Within a short time, engineers realized the much greater value of downhole data, and many wells were equipped with permanent downhole gauges. Early versions were memory-only devices that required periodic retrieval to download data and replace batteries. But in the early 1990s, intelligent downhole systems that combined metrology with remotely operated downhole chokes were developed. Systems were either hydraulic, requiring control lines from the surface, or electrical, requiring power and telemetry cables. Early chokes had two positions—open or closed—and were essentially emergency shut-in devices. However within a short time, variable chokes were introduced. At first, these were multi-position devices that provided fixed flow rates, but later, infinitely variable chokes became available.
As the flow control devices were improved, so was the available metrology. Besides pressure and temperature, flow measurements were introduced, most using Venturi flowmeters. Later, multi-phase flowmeters were developed that provided valuable data to reservoir and production engineers. At first, choke reliability was limited. In high-rate wells, the choke apertures would be cut out within a short time, and an intervention was required to replace them.
Acceptance of IWS was slow. Many managers liked the concept, but balked at the cost. They thought that IWS was little more than an expensive toy, and that traditional production metrology located at the wellhead or the separator where it could be easily serviced was sufficient. By this time, many companies had expanded their production monitoring to the reservoir, using supervisory control and data acquisition (SCADA) networks to gather and combine data from several wells. Reservoir managers saw value in equipping all wells—producers, injectors, and observation wells—with SCADA.
Economic benefits realized
Traditional production operations involved numerous pumpers and gaugers who were responsible for visiting each wellhead and recording data from gauges and totalizer units, many of which were powered by fairly primitive mechanical clockwork systems. Often data was corrupted by delays in making the rounds, caused by weather, illness, or equipment failure. Human error was often the culprit. Sometimes, data was misreported, lost, or otherwise compromised. At the production office, engineers were overwhelmed with uncoordinated data, recorded on spreadsheets. Evaluation could take weeks, and once a recommendation was formulated and sent upstairs for a management decision, more time had expired. By then the well conditions had changed.

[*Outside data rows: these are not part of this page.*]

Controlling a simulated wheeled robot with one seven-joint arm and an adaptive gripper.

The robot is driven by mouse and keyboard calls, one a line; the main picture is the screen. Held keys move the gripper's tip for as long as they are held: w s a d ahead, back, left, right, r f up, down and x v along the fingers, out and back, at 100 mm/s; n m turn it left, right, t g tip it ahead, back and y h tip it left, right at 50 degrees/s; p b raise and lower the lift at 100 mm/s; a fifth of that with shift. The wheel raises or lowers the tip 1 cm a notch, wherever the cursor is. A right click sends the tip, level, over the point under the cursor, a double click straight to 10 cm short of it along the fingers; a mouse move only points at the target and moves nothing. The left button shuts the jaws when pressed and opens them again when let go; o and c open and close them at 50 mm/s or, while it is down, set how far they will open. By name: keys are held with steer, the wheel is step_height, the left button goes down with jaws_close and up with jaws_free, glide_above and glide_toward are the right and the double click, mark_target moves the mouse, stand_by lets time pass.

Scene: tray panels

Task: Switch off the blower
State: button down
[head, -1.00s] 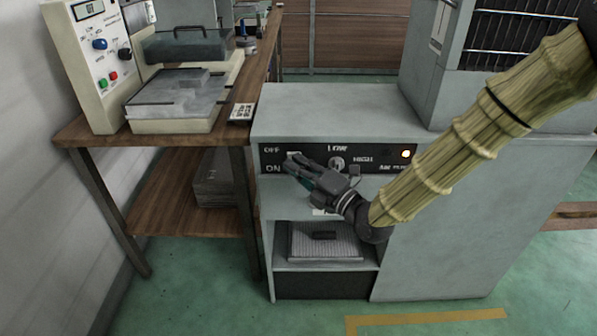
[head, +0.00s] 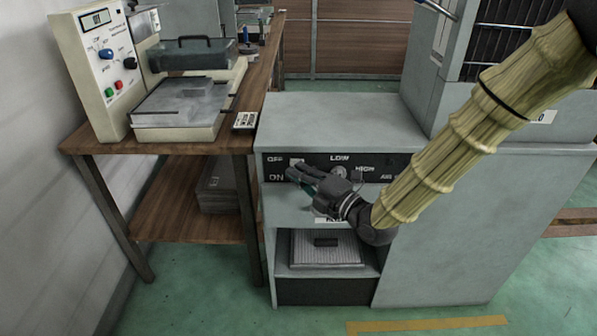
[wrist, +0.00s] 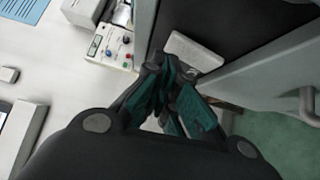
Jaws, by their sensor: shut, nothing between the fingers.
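The blower's grey cabinet (head: 340,112) carries a black control panel (head: 325,158) with OFF printed above ON at its left. A small pale switch (head: 297,161) shows beside OFF; its lower part is hidden by my fingers, so its tilt is unclear. A round knob (head: 339,172) sits below LOW, left of HIGH. My gripper (head: 291,173) is shut and empty, fingertips at the panel beside ON, just below the switch's visible part. I cannot tell whether they touch it. In the wrist view my teal-padded fingers (wrist: 175,100) are together.
A wooden bench (head: 250,80) at the left holds a cream instrument (head: 95,70) with knobs and buttons. An open shelf (head: 320,247) lies below the panel. A taller grey unit (head: 430,70) stands at the back right. Green floor in front is clear.

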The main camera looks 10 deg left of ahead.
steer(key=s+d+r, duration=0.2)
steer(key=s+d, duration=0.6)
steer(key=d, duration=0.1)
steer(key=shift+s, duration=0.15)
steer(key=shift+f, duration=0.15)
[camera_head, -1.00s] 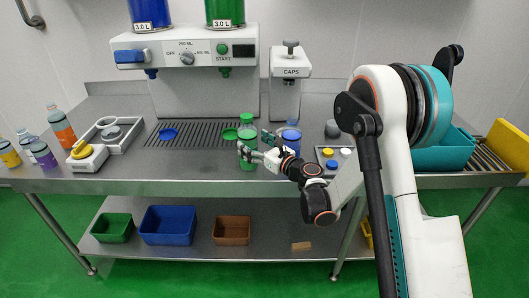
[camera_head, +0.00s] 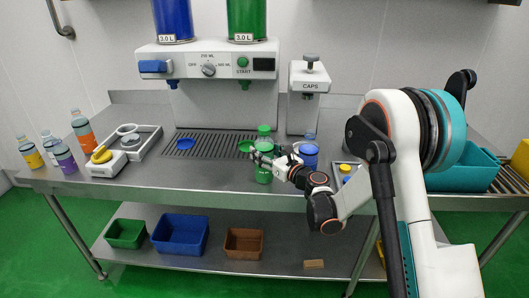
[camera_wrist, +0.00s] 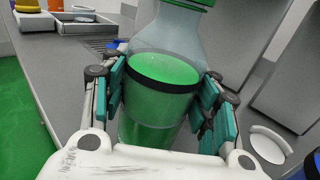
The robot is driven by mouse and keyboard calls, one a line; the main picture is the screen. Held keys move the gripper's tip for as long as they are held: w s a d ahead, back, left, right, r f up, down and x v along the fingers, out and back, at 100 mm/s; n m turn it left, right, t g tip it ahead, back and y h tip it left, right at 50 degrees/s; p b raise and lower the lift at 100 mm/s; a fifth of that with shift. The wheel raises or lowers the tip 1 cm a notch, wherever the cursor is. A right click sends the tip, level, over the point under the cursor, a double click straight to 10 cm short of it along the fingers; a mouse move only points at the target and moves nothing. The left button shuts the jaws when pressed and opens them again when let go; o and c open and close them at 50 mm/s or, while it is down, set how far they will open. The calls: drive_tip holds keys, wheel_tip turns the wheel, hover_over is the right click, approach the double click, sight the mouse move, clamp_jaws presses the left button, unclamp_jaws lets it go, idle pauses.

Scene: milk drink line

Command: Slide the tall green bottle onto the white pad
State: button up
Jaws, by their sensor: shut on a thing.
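The tall green bottle (camera_head: 264,175) stands upright on the steel bench, in front of the green round spot on the drain grate. My gripper (camera_head: 273,160) is shut around its body from the right. In the wrist view the bottle (camera_wrist: 158,90) fills the space between the teal finger pads, with clear shoulders, green contents and a dark band. A white round pad (camera_wrist: 268,147) lies to the right of the bottle in the wrist view, apart from it. In the head view the pad is mostly hidden behind my gripper and a blue bottle.
The blue bottle (camera_head: 308,160) stands close to the right of my gripper. The capping press (camera_head: 309,90) and filling machine (camera_head: 207,75) stand behind. A small tray with a yellow cap (camera_head: 345,169) sits to the right.

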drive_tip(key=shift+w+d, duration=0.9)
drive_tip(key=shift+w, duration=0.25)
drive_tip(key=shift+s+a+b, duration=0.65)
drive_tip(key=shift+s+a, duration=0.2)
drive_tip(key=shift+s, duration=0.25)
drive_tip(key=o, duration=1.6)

One of the most successful reservoir management systems has been implemented by Saudi Aramco in its Khurais complex, the world's largest IWS complex. The decision to invest in IWS was taken after the realization that using traditional data gathering techniques for the 100-plus wells would take 455 days. This was deemed unacceptable because any decision to alter the production (or injection) profile of one well had implications on all the other wells in the complex. The company engineers adopted a reservoir management cycle consisting of four phases: measurement and acquisition, validation and analysis, optimization and decision-taking, and implementation. For this to be effective, the entire cycle had to be turned quickly, before significant changes occurred. This required building a complementary infrastructure to support data gathering, validation, and processing. Wells had to be equipped with permanent downhole monitoring systems and flow control devices. A comprehensive 24/7 surveillance program had to be implemented. Norms can be used to identify problem wells, allowing engineers to focus on those wells needing attention instead of all the wells in the system.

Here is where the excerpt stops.